Cashing a check in Ukraine
January 31, 2012 9:10 AM   Subscribe

Need to cash a security deposit check, but the person whose name is on the check is in Ukraine.

My wife's parents live in Ukraine and were visiting us recently (in the USA) for six weeks. We found a short-term apartment for them while they were here, which was rented in their names. They've gone back to Ukraine now, and everything worked fine, except now we need to get our security deposit back and the check is causing us trouble.

The local apartment people originally told us the check could be put in my name, but I guess they didn't check with corporate, because they went back on that. They gave us two possibilities: One is they will send us a check made out to my wife's parents. The other is they will make it out to us if we get a notarized letter from my wife's parents authorizing it.

My wife tells me that getting that either cashing the check in Ukraine or getting a notarized letter in Ukraine are impossible (or more trouble than it's worth for a $100 check). Does anyone have any ideas how we can get our money back?
posted by AlexanderPetros to Work & Money (6 answers total)
Best answer: Do you have the same last name as your parents? Get the check, sign it, deposit it via an ATM.

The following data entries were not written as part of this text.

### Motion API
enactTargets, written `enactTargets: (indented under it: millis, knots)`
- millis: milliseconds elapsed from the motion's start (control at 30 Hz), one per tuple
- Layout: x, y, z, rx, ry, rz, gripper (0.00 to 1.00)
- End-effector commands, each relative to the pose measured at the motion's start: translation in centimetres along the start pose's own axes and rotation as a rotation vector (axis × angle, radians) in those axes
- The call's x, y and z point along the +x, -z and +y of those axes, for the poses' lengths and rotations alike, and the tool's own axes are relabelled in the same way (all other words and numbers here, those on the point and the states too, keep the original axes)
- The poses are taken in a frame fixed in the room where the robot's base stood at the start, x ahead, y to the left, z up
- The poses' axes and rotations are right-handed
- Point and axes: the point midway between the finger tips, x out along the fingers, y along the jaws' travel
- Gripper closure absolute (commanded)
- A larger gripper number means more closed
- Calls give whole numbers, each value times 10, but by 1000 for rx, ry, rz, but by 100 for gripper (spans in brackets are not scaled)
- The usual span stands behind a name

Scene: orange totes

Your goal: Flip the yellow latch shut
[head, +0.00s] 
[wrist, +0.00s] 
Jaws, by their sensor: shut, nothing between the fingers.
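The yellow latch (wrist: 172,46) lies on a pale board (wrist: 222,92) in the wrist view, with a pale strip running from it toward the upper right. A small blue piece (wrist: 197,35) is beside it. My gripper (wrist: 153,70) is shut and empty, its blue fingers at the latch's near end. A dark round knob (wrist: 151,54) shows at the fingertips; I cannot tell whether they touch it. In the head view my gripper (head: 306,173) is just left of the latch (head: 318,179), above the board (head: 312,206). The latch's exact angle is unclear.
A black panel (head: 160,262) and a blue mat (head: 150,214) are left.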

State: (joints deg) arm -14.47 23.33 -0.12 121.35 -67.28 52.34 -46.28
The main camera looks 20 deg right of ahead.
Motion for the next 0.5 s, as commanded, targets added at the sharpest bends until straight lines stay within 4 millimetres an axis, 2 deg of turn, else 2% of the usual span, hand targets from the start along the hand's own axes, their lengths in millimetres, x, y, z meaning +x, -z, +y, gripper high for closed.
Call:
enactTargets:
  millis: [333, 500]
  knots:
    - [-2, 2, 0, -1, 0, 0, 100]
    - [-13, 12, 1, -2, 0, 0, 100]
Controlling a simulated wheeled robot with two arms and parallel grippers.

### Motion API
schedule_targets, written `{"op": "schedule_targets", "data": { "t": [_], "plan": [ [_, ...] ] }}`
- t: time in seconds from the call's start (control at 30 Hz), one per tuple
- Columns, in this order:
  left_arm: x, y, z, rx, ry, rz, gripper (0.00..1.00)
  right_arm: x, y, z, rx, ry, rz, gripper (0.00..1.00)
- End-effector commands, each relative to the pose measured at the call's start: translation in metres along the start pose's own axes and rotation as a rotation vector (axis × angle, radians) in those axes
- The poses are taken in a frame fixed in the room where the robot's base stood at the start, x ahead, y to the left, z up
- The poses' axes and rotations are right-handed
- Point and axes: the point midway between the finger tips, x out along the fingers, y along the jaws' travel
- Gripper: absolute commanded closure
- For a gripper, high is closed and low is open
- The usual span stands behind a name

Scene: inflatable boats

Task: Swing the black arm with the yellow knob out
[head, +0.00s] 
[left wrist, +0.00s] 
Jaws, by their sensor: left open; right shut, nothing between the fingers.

The most likely scenario is that no one will notice. Or care.
posted by jacquilynne at 9:17 AM on January 31, 2012

Can you/they open an online checking account in their name? Basically you just need an account to deposit it into. If you deposit the check rather than cashing it, you don't need to sign it.
posted by postel's law at 9:24 AM on January 31, 2012

Best answer: Banks do not check payees nor endorsements on checks these days, especially not big banks, especially not $100 checks, especially not those deposited in an ATM. Checks are now entirely scanned and processed by computers and unless it's handwritten so badly that it can't be read by the machine, it's likely no human eye will ever look at it closely. So sign it as one of your wife's parents, endorse it over to her and have her sign it, throw it in an ATM. Done.

I have deposited checks made out to my wife into my checking account, which predates our relationship, without her even endorsing them over to me, in fact.

Does this imply that checks are an entirely unsecure method of payment? Yes. Yes, it does.
posted by kindall at 9:25 AM on January 31, 2012 [1 favorite]

Consular officers at US Embassies have notary power. Looking at the website for the US Embassy to the Ukraine, it looks like that service is offered to all nationalities (your question doesn't make clear whether her parents are US citizens). There's a $50 fee.
posted by solotoro at 9:38 AM on January 31, 2012

Oh, whoops, apologies, I missed that the deposit is $100 on first read. Hope you find an alternate solution.
posted by solotoro at 9:39 AM on January 31, 2012

Response by poster: Thanks everybody. I guess I'll try having it signed over to my wife and see if they'll take it. I just remember doing something like that in the past, and having both parties needing to be present at the bank.